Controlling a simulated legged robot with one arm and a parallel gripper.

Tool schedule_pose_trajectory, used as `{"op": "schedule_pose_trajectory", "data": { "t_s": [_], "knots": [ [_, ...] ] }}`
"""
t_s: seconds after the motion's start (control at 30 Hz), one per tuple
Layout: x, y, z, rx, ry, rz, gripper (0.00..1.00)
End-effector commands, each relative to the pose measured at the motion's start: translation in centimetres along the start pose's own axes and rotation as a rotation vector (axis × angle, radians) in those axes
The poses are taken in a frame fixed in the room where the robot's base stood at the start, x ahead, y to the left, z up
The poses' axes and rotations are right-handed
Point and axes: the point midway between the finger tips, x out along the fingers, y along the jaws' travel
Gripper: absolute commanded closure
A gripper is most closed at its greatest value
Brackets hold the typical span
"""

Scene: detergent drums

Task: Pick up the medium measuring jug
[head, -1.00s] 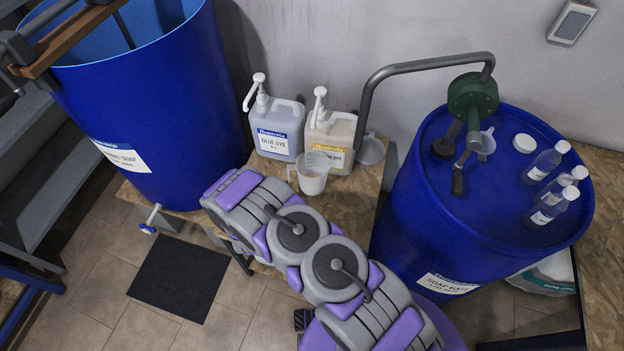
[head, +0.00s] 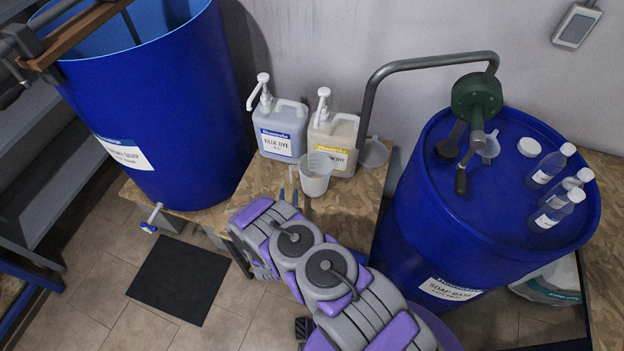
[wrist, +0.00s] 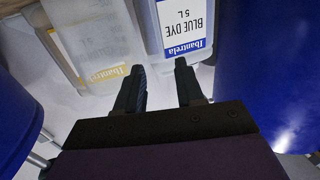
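A translucent white measuring jug (head: 316,176) stands upright on the wooden table in the head view, in front of the yellow-labelled dye bottle. Two other clear vessels are in view: one (head: 373,154) right of that bottle, and a smaller one (head: 489,147) on the blue drum top. I cannot tell their sizes for sure. My gripper (wrist: 161,82) is open in the wrist view, its two dark fingers apart with nothing between them. In the head view my arm reaches the table just left of and in front of the jug and mostly hides the gripper. The jug's outline is unclear in the wrist view.
The blue dye bottle (head: 281,131) and the yellow-labelled bottle (head: 331,140), both with pumps, stand behind the jug. A blue drum (head: 160,100) is at the left. The soap base drum (head: 440,235) with a pump and several small bottles is at the right.

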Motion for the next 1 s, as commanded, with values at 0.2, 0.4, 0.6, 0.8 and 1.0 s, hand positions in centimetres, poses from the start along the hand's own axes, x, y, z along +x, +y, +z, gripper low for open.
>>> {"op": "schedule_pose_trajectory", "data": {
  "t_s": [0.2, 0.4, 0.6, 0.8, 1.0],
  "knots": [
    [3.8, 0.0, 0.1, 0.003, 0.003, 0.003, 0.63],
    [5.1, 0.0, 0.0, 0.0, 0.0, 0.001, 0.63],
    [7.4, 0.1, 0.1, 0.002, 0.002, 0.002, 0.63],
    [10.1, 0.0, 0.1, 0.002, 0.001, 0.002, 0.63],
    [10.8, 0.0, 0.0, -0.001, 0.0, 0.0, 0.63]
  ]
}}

━━━━

_Prompt_
From the listing above, copy every line that holds the string "poses".

_Answer to the exercise_
The poses are taken in a frame fixed in the room where the robot's base stood at the start, x ahead, y to the left, z up
The poses' axes and rotations are right-handed
Motion for the next 1 s, as commanded, with values at 0.2, 0.4, 0.6, 0.8 and 1.0 s, hand positions in centimetres, poses from the start along the hand's own axes, x, y, z along +x, +y, +z, gripper low for open.

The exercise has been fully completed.